Scary enough to the average user it'd probably kill the the technique very quickly.
I'm not sure about that. It's nothing that desktop clients such as Thunderbird haven't been doing for years. I don't see any remote images in any e-mail until I click to say load them, and this works in much the same way that plug-in elements like Flash and Java are now click-to-show in various browsers. Numerous marketers and mailing list services still use the technique to track an approximation of reader numbers, though.
Nah, nobody pays attention to warnings attached to Gmail messages after having seen so many of them.
A particular example of crying wolf that comes to mind is the yellow box that says, "HEY! THIS SENDER ISN'T WHO THEY SAY THEY ARE!", which usually means that someone just forwards their .edu address to Gmail.
Although I'm sure it's possible to fool their image hashing algorithm, I doubt this will. Image hashing algorithms are designed to be resistant to small changes in the image and more advanced ones can generate hashes that determine how similar one image is to another.

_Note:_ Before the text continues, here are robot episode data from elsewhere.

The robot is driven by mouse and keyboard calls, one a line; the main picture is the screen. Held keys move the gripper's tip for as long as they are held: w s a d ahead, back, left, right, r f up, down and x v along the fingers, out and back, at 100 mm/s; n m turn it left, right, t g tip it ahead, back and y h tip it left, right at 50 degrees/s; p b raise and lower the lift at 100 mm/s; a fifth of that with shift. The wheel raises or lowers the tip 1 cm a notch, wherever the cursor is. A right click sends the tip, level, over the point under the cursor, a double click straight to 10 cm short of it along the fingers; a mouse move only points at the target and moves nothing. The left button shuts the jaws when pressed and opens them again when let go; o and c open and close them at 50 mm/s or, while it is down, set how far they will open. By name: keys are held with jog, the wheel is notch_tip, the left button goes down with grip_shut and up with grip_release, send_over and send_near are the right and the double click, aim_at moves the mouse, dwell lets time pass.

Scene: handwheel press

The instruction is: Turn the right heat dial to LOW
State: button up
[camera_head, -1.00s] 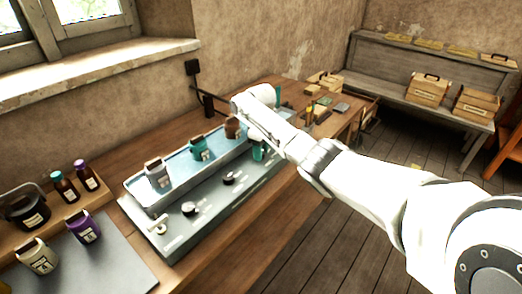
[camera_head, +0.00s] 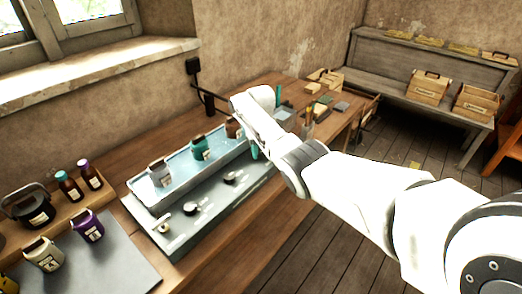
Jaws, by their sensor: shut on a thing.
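The grey heater unit (camera_head: 205,217) stands on the wooden bench, with black dials along its sloped front. The left dial (camera_head: 191,208) and the middle dial (camera_head: 230,177) are in plain view. My gripper (camera_head: 255,152) is at the right end of this front, where the right dial sits, with a teal finger pointing down. It is shut on the right dial, which is hidden behind the gripper and my arm. The dial's pointer and its LOW mark cannot be read.
A pale blue tray (camera_head: 141,183) behind the dials holds a grey jar (camera_head: 159,174), a teal jar (camera_head: 201,149) and a partly hidden brown jar (camera_head: 233,129). A brass knob (camera_head: 163,228) is at the unit's left end. A purple jar (camera_head: 88,226) stands on a grey mat.

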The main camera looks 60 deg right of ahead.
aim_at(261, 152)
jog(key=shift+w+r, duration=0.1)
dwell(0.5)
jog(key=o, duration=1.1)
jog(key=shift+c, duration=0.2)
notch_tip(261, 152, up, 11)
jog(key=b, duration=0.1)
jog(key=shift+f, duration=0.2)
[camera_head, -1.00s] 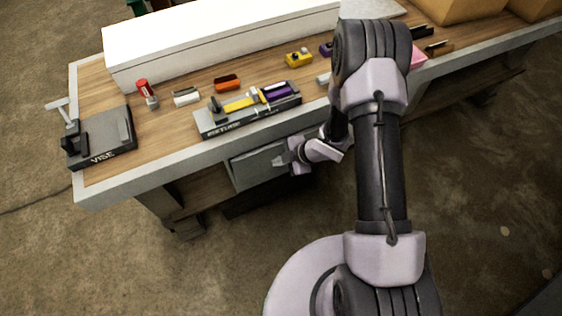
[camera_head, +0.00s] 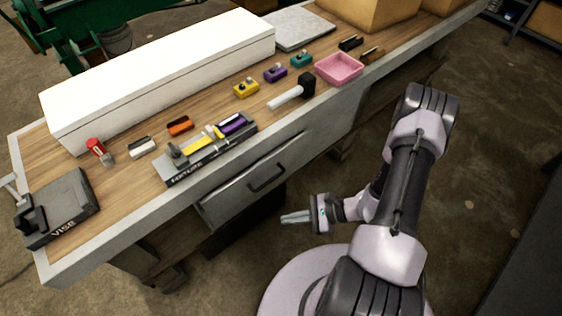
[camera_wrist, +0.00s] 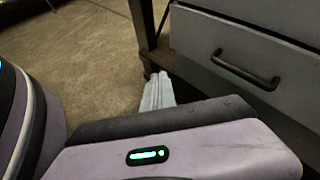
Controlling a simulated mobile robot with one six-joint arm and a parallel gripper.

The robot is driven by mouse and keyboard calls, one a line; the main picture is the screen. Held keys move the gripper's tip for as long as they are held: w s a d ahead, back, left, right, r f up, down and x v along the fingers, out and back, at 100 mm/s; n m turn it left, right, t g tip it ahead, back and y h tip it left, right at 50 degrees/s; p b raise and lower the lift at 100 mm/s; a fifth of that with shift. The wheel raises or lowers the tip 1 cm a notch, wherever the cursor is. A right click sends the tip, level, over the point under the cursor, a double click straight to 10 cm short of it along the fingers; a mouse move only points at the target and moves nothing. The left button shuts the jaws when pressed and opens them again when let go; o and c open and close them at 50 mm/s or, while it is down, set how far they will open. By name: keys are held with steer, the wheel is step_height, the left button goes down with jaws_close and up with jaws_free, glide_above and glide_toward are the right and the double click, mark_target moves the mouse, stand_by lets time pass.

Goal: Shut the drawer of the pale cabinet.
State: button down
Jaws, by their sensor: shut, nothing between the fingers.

I haven't tried this, but you can probably see a proof of this using google image search. Add some text to an image, and see if Google image search can find the original.
Procedurally generated fractal backgrounds with random seed, that might work?
Anyway, I think it would be perfectly fine if Google matched up emails with similar content and where there was one image that was unique for everybody just remove it, maybe with a note to the user in that case.
Do NOT have a "click to load images" button. If users can't ever see them then it completely destroys spammers' ability to use them even for a rough sampling.
I would love to see spam as an advertising method be completely destroyed. It won't be, because even without tracking it is still easy and useful to spam out lots of ads, but this would help.
Yup. Though I suspect my university's alumni newsletter also has tracking images in it. I haven't checked, but if I were them I'd use a tracking image.
(Also, they don't currently seem to do anything like you're suggesting.)